None of these videos saved George Floyd’s life, and it is possible that none of them will convict his murderer.

Officer Chauvin knew this. In the video shot by 17-year-old Darnella Frazier, you can see him lock eyes with the teenager. He knows she’s filming, and knows that the video is likely being streamed to Facebook, to the horror of those watching it. After all, in a suburb of nearby St. Paul four years earlier, Officer Jeronimo Yanez shot and killed Philando Castile while Castile’s partner streamed the video to Facebook. Yanez’s police car dashcam also recorded the seven shots he pumped into Castile’s body. He was charged and acquitted.

After years of increasingly widespread bodycam use and ever more pervasive social media, it’s clear that information can work only when it’s harnessed to power.

After Castile’s death, I wrote a piece for MIT Technology Review about “sousveillance,” the idea posited by the inventor Steve Mann, the “father of wearable computing,” that connected cameras controlled by citizens could be used to hold power accountable. Even though bystander video of Eric Garner being choked to death by New York police officer Daniel Pantaleo in 2014 had led not to Pantaleo’s indictment but to the arrest of Ramsey Orta, the man who filmed the murder, I offered my hope that “the ubiquity of cell-phone cameras combined with video streaming services like Periscope, YouTube, and Facebook Live has set the stage for citizens to hold the police responsible for excessive use of force.”

I was wrong.

Much of what we think about surveillance comes from the French philosopher Michel Foucault. Foucault examined the ideas of the English reformer Jeremy Bentham, who proposed a prison—the panopticon or Inspection-House—in which every cell was observable from a central watchtower. The possibility that someone might be watching, Bentham believed, would be enough to prevent bad behavior by prisoners. Foucault observed that this knowledge of being watched forces us to police ourselves; our act of disciplining ourselves as if we were always under observation, more than the threat of corporal punishment, is the primary mechanism of “political technology” and power in modern society.

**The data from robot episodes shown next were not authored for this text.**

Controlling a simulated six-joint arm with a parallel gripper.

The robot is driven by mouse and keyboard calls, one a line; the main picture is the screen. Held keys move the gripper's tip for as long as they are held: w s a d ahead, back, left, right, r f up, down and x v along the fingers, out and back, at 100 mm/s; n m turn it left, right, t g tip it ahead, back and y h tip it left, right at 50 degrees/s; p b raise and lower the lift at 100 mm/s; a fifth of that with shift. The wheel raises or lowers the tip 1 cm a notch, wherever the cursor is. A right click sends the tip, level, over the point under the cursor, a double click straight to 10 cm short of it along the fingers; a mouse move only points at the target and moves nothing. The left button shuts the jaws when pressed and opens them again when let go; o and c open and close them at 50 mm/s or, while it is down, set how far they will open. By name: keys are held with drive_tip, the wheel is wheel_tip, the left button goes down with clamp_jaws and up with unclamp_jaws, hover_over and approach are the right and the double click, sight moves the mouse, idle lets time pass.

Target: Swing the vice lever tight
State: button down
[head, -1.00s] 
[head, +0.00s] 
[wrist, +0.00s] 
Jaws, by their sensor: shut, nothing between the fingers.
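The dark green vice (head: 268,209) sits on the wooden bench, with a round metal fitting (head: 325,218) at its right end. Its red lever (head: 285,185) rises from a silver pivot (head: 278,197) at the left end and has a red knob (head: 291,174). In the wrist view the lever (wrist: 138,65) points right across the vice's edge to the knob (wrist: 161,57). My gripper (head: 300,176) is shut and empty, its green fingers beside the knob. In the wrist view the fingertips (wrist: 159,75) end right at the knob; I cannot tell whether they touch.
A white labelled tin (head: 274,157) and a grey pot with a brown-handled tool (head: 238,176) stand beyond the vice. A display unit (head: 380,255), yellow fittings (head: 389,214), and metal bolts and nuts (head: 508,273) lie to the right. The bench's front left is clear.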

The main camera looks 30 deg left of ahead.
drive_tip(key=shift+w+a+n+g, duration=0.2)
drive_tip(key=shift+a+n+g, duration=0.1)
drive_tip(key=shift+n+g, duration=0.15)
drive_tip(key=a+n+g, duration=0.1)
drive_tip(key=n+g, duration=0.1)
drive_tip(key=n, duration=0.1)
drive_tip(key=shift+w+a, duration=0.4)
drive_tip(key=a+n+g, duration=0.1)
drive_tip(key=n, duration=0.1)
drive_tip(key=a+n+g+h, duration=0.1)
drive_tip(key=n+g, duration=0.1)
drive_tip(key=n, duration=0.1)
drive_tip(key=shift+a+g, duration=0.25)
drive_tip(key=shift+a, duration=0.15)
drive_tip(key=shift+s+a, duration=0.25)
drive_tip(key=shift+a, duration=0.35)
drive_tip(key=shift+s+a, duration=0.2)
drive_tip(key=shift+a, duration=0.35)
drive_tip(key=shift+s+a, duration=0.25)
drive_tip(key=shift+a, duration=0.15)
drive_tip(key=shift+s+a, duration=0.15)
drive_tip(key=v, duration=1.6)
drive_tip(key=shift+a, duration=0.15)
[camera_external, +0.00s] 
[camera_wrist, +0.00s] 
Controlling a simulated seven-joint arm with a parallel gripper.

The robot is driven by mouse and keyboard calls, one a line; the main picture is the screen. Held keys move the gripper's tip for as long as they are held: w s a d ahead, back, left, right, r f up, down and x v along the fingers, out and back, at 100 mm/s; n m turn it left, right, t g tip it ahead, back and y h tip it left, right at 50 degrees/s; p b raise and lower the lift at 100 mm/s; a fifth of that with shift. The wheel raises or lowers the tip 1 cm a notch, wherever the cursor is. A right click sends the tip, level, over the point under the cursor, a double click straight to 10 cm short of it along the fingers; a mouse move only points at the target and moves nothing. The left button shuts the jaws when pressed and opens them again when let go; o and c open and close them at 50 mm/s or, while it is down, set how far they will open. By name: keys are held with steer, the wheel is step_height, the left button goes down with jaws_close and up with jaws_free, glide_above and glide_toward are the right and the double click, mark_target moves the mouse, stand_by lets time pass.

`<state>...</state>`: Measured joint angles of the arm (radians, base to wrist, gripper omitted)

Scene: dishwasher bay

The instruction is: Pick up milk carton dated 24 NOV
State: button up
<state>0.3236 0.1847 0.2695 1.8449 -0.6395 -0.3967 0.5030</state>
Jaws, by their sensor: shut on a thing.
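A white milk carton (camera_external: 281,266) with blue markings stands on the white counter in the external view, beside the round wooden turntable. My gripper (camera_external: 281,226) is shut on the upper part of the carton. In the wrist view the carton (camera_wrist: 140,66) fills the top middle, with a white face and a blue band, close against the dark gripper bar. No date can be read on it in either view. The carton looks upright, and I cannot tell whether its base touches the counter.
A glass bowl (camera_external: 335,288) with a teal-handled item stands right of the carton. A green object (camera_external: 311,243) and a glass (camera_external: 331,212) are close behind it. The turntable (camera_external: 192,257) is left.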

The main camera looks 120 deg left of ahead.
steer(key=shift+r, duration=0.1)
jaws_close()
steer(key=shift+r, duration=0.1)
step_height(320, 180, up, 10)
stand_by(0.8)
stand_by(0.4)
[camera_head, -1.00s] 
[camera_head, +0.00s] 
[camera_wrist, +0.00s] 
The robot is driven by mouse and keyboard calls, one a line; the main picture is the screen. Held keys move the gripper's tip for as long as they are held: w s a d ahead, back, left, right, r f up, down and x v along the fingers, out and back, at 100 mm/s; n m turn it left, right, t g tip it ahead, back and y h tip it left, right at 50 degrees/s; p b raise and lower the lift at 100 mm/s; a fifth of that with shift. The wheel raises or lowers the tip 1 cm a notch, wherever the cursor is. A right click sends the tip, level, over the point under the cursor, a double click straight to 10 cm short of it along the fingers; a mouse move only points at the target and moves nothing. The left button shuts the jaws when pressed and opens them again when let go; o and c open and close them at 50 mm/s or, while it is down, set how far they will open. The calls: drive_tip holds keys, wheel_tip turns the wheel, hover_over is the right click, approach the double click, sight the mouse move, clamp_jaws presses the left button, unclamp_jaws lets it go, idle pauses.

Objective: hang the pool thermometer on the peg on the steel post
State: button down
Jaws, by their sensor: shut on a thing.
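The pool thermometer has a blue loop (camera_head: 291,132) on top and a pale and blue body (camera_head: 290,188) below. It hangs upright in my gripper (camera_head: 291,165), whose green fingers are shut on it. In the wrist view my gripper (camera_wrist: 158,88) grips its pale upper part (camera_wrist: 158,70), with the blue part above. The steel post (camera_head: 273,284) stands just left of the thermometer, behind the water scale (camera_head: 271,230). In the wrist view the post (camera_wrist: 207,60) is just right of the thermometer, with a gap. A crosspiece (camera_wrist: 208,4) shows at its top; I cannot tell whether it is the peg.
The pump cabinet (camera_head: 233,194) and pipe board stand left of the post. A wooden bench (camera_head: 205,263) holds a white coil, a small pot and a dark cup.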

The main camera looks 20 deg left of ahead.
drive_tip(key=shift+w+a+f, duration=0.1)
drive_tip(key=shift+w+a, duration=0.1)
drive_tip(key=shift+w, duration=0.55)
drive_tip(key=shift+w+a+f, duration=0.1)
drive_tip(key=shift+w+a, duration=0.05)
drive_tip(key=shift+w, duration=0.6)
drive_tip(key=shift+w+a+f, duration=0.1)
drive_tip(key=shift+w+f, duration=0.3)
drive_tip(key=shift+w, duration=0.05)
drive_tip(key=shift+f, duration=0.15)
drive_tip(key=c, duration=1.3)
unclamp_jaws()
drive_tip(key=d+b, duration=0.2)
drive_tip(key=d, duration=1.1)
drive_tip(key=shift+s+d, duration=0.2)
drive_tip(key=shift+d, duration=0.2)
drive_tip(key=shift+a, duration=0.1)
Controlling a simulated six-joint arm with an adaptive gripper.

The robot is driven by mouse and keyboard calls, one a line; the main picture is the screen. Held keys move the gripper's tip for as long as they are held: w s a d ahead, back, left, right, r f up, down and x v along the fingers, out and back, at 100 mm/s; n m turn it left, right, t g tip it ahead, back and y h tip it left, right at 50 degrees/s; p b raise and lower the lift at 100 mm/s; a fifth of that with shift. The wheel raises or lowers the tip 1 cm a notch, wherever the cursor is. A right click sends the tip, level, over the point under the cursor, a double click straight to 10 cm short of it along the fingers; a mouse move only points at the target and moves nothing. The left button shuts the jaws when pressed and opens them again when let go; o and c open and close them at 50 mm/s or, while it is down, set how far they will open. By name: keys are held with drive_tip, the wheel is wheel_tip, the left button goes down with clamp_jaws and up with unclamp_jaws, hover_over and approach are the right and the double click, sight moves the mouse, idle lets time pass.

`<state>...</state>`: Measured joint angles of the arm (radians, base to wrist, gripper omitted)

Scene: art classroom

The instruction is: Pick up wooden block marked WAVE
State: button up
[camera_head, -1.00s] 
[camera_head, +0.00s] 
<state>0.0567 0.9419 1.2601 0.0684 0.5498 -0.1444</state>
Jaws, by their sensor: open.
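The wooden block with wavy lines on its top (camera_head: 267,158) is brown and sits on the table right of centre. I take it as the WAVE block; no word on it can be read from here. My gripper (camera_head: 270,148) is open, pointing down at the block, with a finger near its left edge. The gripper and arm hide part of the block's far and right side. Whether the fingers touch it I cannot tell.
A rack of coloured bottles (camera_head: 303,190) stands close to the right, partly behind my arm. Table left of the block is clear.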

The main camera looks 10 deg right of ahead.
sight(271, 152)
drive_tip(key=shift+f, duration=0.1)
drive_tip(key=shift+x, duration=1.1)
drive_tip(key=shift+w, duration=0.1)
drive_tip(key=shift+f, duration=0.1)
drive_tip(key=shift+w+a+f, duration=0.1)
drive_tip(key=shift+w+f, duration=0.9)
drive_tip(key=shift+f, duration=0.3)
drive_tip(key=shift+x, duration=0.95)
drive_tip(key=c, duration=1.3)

The hope for sousveillance comes from the same logic. If police officers know they’re being watched both by their body cameras and by civilians with cell phones, they will discipline themselves and refrain from engaging in unnecessary violence. It’s a good theory, but in practice, it hasn’t worked. A large study in 2017 by the Washington, DC, mayor’s office assigned more than a thousand police officers in the District to wear body cameras and more than a thousand to go camera-free. The researchers hoped to find evidence that wearing cameras correlated with better policing, less use of force, and fewer civilian complaints. They found none: the difference in behavior between the officers who knew they were being watched and the officers who knew they were not was statistically insignificant. Another study, which analyzed the results of 10 randomized controlled trials of body camera use in different nations, was helpfully titled “Wearing body cameras increases assaults against officers and does not reduce police use of force.”

Reacting to the DC study, some scholars have hoped that if cameras don’t deter officers from violent behavior, at least the film can hold them accountable afterwards. There, too, body cameras rarely work the way we hope. While careful, frame-by-frame analysis of video often shows that victims of police shootings were unarmed and that officers mistook innocuous objects for weapons, attorneys for the defense screen the videos at normal speed to show how tense, fast, and scary confrontations between police and suspects can be. A 1989 Supreme Court decision means that if police officers have an “objectively reasonable” fear that their lives or safety are in danger, they are justified in using deadly force. Videos from body cameras and bystander cell phones have worked to bolster “reasonable fear” defense claims as much as they have demonstrated the culpability of police officers.

It turns out that images matter, but so does power. Bentham’s panopticon works because the warden of the prison has the power to punish you if he witnesses your misbehavior. But Bentham’s other hope for the panopticon—that the behavior of the warden would be transparent and evaluated by all who saw him—has never come to pass. Over 10 years, from 2005 to 2014, only 48 officers were charged with murder or manslaughter for use of lethal force, though more than 1,000 people a year are killed by police in the United States.

As he stared at Darnella Frazier, Officer Chauvin knew this, because it’s impossible to work in law enforcement in the US and not know this. The institutions that protect police officers from facing legal consequences for their actions—internal affairs divisions, civil service job protections, police unions, “reasonable fear”—work far better than the institutions that hold them responsible for abuses.

The hope that pervasive cameras by themselves would counterbalance the systemic racism that leads to the overpolicing of communities of color and the disproportionate use of force against black men was simply a techno-utopian fantasy. It was a hope that police violence could be an information problem like Uber rides or Amazon recommendations, solvable by increasing the flows of data. But after years of increasingly widespread bodycam use and ever more pervasive social media, it’s clear that information can work only when it’s harnessed to power. If there’s one thing that Americans—particularly people of color in America—have learned from George Floyd, Philando Castile, and Eric Garner, it’s that individuals armed with images are largely powerless to make systemic change.

That’s the reason people have taken to the streets in Minneapolis, DC, New York, and so many other cities. There’s one thing images of police brutality seem to have the power to do: shock, outrage, and mobilize people to demand systemic change. That alone is the reason to keep filming.